Work on the picture began in 1965, but production was halted in the summer of 1966. Becker, who had originally planned Jacob the Liar as a screenplay, decided to make it a novel instead. In 1972, after the book garnered considerable success, work on the picture resumed.

In a Jewish ghetto in German-occupied Poland, a man named Jakob (Vlastimil Brodský) is summoned to the Gestapo office on a charge he broke the curfew. As the soldier who sent him there merely played a prank on him, he is released, but not before hearing a radio broadcast about the defeats of the German Army. As no one believes he went to the Gestapo and came out alive, Jakob makes up another tale, claiming he owns a radio – a crime punishable by death. He then starts encouraging his friends with false reports about the advance of the Red Army toward their ghetto. The residents, who are desperate and starved, find new hope in Jakob's stories. But it all ends as the Germans deport the people to their death in the extermination camps.

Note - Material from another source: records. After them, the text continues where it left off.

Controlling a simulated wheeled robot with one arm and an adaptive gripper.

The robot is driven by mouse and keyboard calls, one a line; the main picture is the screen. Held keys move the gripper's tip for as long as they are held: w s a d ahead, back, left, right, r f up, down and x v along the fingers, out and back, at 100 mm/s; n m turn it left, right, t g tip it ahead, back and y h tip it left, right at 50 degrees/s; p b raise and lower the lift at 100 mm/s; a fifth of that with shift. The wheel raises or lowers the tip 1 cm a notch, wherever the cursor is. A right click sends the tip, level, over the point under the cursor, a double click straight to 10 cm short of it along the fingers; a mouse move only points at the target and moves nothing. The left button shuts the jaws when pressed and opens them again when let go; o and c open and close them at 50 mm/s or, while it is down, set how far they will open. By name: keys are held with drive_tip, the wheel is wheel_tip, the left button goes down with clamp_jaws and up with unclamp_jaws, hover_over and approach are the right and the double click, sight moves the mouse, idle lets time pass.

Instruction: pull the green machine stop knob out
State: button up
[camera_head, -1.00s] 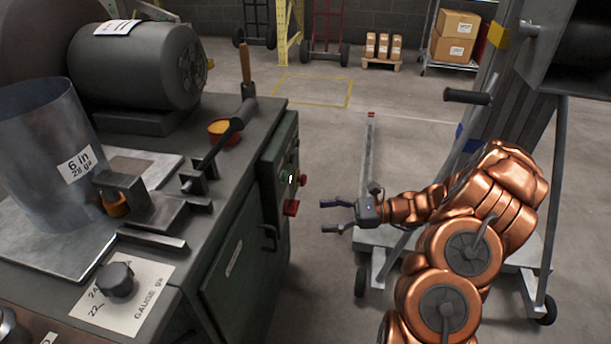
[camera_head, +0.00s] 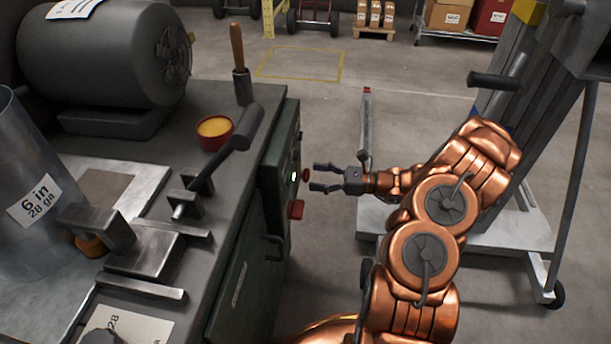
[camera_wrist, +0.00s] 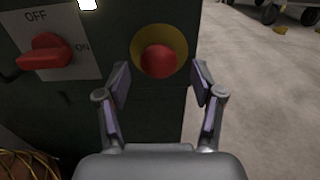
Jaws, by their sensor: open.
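The stop knob (camera_head: 305,174) is a red round button on the side panel of the dark green machine (camera_head: 244,255). In the wrist view the red knob (camera_wrist: 158,62) sits in a yellow ring, at the middle top of the picture. My gripper (camera_head: 316,177) is open, just to the right of the knob and pointing at the panel. In the wrist view its two fingertips (camera_wrist: 160,84) stand on the left and right of the knob, with gaps on both sides. I cannot tell how deep they reach along it.
A red OFF/ON switch (camera_wrist: 45,53) is left of the knob; in the head view it (camera_head: 296,209) is below. A black lever handle (camera_head: 248,126) and an orange-filled red bowl (camera_head: 214,131) are on the bench top. A grey wheeled lift (camera_head: 490,245) stands right, behind my arm.

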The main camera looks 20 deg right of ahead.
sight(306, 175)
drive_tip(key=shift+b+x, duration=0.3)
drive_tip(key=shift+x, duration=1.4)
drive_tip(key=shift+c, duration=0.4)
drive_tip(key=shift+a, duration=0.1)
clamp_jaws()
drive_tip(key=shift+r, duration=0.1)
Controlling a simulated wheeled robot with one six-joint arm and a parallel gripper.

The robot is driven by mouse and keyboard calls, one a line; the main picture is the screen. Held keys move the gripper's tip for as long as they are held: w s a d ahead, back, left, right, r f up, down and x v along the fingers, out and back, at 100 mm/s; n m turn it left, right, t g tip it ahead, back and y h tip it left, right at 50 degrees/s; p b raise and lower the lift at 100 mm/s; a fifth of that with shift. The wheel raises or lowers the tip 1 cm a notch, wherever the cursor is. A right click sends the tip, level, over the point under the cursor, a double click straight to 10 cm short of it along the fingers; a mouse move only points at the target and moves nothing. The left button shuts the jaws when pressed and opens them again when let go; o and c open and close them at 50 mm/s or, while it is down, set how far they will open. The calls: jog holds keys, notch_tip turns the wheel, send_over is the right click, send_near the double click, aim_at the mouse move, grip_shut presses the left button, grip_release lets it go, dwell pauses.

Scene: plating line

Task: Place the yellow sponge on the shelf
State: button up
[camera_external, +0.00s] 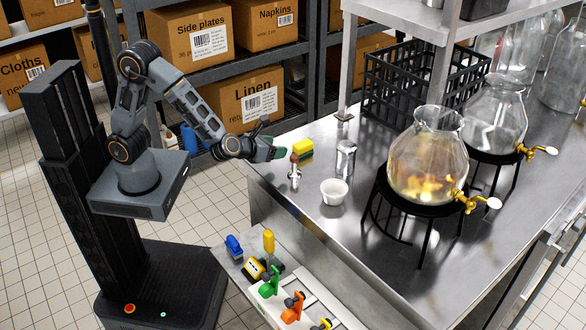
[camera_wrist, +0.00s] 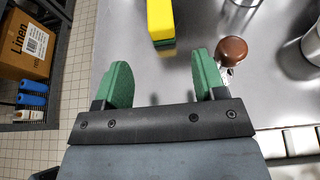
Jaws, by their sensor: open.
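The yellow sponge (camera_external: 303,147) with a green underside lies on the steel table (camera_external: 300,240) near its back left edge. It also shows at the top of the wrist view (camera_wrist: 160,20), ahead of the fingertips. My gripper (camera_external: 272,150) is at the table's left edge, just left of the sponge and apart from it. In the wrist view, my gripper (camera_wrist: 162,60) has its green fingers spread with nothing between them. A steel shelf (camera_external: 410,15) stands above the table on posts. A dark rack (camera_external: 240,65) holding cardboard boxes stands behind; which shelf is meant is unclear.
A brown-knobbed tool (camera_external: 294,170) stands close to the sponge, beside my right finger in the wrist view. A metal shaker (camera_external: 346,160), white bowl (camera_external: 334,191), glass dispenser (camera_external: 425,160) and black crate (camera_external: 420,85) occupy the table. Coloured tools lie on a lower ledge (camera_external: 260,305).

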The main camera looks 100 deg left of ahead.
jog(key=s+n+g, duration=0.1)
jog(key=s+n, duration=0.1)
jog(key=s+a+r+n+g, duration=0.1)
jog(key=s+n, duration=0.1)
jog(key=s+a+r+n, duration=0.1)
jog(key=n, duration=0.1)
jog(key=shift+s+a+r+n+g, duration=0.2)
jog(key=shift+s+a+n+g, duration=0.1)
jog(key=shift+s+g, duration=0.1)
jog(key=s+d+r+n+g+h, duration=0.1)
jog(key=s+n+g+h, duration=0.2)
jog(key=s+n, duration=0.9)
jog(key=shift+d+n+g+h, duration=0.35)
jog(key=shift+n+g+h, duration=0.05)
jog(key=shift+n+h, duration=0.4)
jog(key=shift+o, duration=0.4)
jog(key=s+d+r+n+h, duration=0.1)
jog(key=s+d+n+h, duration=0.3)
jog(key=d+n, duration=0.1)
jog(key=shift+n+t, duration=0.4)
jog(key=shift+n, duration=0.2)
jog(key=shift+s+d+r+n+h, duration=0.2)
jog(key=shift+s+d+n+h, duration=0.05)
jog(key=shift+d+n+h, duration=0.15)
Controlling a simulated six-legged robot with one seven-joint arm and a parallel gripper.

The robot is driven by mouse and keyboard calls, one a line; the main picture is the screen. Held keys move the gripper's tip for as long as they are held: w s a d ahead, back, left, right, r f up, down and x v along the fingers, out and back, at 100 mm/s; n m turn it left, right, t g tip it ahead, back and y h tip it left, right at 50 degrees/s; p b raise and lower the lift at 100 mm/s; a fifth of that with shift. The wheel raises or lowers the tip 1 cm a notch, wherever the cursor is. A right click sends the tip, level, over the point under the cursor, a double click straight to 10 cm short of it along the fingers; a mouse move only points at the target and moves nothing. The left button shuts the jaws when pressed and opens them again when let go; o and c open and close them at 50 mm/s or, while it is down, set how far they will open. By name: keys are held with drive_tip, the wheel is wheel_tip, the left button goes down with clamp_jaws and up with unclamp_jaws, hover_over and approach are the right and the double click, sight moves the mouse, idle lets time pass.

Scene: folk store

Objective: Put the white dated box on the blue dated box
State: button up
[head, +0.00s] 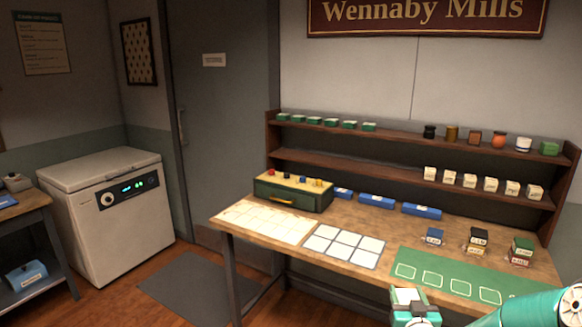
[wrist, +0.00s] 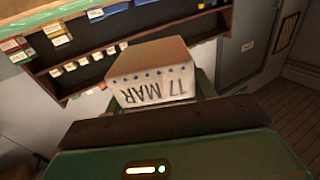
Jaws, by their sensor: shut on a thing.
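The white dated box, printed "17 MAR", is in my gripper (head: 412,306). In the wrist view this white box (wrist: 152,86) appears upside down, and part of it is hidden by my gripper. In the head view only the box's pale top (head: 405,294) shows, at the bottom edge in front of the table. The blue dated box (head: 433,236) sits on the table beyond the green mat, with a pale label too small to read. My gripper is shut on the white box, nearer than the blue box and apart from it.
Two small stacks of boxes, one dark-topped (head: 477,240) and one green-topped (head: 522,250), stand right of the blue box. A green mat (head: 450,262) with outlined squares lies in front. Several white boxes line the lower shelf (head: 395,178). Long blue boxes (head: 377,201) stand at the table's back.

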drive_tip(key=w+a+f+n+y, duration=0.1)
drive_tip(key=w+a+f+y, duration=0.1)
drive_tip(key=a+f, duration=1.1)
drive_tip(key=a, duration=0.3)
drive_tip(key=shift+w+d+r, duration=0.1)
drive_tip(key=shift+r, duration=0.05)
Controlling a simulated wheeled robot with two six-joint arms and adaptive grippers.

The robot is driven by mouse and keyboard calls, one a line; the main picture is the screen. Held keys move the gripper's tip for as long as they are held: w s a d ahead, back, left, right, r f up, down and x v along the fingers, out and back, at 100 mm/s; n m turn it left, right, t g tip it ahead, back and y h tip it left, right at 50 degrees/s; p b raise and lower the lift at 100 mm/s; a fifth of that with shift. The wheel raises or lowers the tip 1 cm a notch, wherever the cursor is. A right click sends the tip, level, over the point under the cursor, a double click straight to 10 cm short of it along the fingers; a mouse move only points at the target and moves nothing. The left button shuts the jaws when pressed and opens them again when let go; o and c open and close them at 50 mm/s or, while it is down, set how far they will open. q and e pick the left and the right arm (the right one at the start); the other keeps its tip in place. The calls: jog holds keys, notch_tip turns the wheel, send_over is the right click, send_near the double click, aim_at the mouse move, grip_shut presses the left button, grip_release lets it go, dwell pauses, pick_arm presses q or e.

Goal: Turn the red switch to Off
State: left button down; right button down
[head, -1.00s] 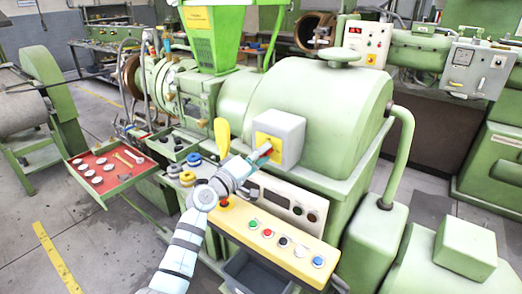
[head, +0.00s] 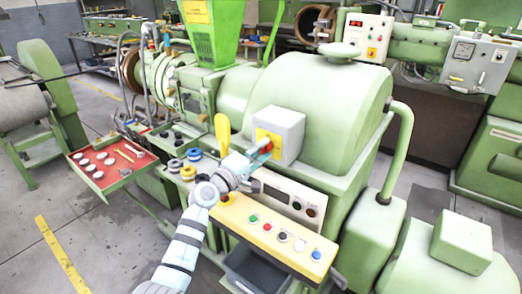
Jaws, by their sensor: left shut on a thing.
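The red switch (head: 267,148) sits on a yellow plate (head: 261,139) on the left face of a grey box (head: 287,133), which is fixed to the green extruder (head: 318,105). My left gripper (head: 260,150) is at the switch, shut on it, and its fingers hide part of it. The switch's exact angle is hard to tell. My right gripper is not in view.
A yellow lever (head: 222,134) stands just left of the gripper. An open red-lined drawer (head: 128,160) with small parts juts out at the left. A dark bin (head: 258,272) is below the panel.

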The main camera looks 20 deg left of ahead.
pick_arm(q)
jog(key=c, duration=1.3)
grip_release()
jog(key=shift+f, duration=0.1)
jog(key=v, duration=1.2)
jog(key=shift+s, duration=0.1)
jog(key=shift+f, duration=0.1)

Jacob the Liar was the first ever East German film that was entered into the Berlin International Film Festival in West Berlin: in the XXV Berlinale, Vlastimil Brodský won the Silver Bear for Best Actor. It was also nominated for the Academy Award for Best Foreign Language Film at the 49th Academy Awards, the only East German picture ever to be selected.

In 1977, there was a malicious rumour campaign against Margit Bara, and she decided to retire. In 1992, she  received the Order of Merit of the Republic of Hungary  and in 2010 she was honoured with the Kossuth Prize, a Lifetime Achievement Award.

Margit Bara passed away in Budapest, Hungaru, on 25 October 2016. She was married twice. First to actor Géza Halász and later to Dezső Gyarmati. With Gyarmati, who died in 2013, she had one child.

Margit Bara
East-German postcard by VEB Progress Filmvertrieb, Berlin, no. 1687, 1962. Retail price: 0,20 DM. Photo: Hungarofilm.